Some more-established venture capitalists say they are actually finding a clear field, when they are approached by startups seeking seed money, so complete has been the retreat of angel investors. James Montgomery, founder of Santa Monica-based Digital Coast Partners, is one such financier. Montgomery's shop has within it what used to be called an "incubator," by the name of Digital Coast Ventures, and run by Tom Heymann, managing director. The incubator-like entity, with a $35 million war chest, will fund deals as small as $250,000 traditional angel territory.

"We are looking at 20 deals right now," said Heymann. "I would say 80 percent of the angel money has dried up, but these startups still need financing."

Adding to the picture, with angels under the weather, the cost to financiers of getting into a deal are much lower, said Heymann. "The valuations are much lower now. If you have money, it is a great time to invest."

But as experienced venture capitalists, Montgomery and Heymann said they know how to stick with an investment, until it matures.

Making it work

Said Montgomery, "What a lot of angels found out is that putting money into an investment is only a small part of the equation. You have to build the management team, and revise business plans, make introductions, generate business, and seek new capital and know when to cut back. In this market, angels are just getting hammered."

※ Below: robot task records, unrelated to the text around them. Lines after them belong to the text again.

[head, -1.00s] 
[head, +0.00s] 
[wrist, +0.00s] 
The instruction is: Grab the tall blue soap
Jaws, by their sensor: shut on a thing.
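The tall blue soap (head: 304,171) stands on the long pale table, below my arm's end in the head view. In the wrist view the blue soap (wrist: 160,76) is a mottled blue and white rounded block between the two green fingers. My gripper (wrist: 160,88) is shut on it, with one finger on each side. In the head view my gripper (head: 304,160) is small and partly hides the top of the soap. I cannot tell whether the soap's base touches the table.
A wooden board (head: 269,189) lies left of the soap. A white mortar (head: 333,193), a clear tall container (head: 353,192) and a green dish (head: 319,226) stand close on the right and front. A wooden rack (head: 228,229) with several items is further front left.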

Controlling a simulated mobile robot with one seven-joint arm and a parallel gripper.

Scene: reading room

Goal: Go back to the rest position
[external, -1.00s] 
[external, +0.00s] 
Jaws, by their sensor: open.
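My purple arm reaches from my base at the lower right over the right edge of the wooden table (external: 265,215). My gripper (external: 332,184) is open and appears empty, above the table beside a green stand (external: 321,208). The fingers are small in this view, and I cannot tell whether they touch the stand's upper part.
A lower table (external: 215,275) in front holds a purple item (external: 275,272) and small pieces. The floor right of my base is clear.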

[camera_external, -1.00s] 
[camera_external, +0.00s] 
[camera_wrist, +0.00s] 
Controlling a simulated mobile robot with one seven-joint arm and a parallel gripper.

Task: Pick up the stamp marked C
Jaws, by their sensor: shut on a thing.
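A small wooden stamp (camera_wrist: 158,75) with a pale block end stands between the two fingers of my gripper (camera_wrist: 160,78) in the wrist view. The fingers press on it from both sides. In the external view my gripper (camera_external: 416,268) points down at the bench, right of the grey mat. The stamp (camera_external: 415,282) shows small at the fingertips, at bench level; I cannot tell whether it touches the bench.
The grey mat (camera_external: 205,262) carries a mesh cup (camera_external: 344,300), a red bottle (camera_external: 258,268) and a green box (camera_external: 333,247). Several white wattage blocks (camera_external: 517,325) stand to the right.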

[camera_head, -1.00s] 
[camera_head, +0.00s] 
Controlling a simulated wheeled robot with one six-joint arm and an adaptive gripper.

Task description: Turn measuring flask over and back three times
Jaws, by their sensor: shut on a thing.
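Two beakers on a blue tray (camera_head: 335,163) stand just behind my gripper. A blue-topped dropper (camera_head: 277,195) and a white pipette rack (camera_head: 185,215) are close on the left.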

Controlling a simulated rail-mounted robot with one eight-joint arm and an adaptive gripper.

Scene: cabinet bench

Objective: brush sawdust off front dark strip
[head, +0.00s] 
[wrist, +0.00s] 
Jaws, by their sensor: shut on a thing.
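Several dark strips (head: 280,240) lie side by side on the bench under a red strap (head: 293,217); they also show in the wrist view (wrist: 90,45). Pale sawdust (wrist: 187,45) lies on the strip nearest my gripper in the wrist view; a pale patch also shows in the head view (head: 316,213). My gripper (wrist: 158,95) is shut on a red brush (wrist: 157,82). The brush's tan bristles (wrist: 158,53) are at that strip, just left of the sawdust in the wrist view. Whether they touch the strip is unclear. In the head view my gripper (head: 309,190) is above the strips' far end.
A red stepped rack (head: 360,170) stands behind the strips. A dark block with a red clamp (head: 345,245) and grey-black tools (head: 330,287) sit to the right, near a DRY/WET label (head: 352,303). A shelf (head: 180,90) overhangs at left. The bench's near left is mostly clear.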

To be sure, angel investing hasn't gone the way of the dodo bird. While the number of neophytes backing startups has markedly decreased, the true angels have held their ground, said Massoud Entekhabi, partner with TL Ventures in West Los Angeles, and frequent commentator on the local VC scene. "Sure, you had a lot of people become angel investors two or three years ago," said Entekhabi. "Now, it is more back to the professional angels, the ones who understand there are economic cycles, and the ones who have the financial horsepower to ride through the cycles."

Entekhabi doesn't see the change as necessarily black-and-white. Angel investors come in all stripes, from those who participate rarely, or only in certain industries, to those who make a living being angels. "There are different courses for different horses," he said.

While many angels have had their wings clipped, that doesn't mean they are gone forever. "Angels in Los Angeles are still becoming more and more organized as a group, and they are vital, and add to the vibrancy of the venture scene here," said Entekhabi. "They are a wide cross-section of people, from entrepreneurs to CEOs to dentists and lawyers. Some are on the sidelines now, but they will step forward when the cycle changes again."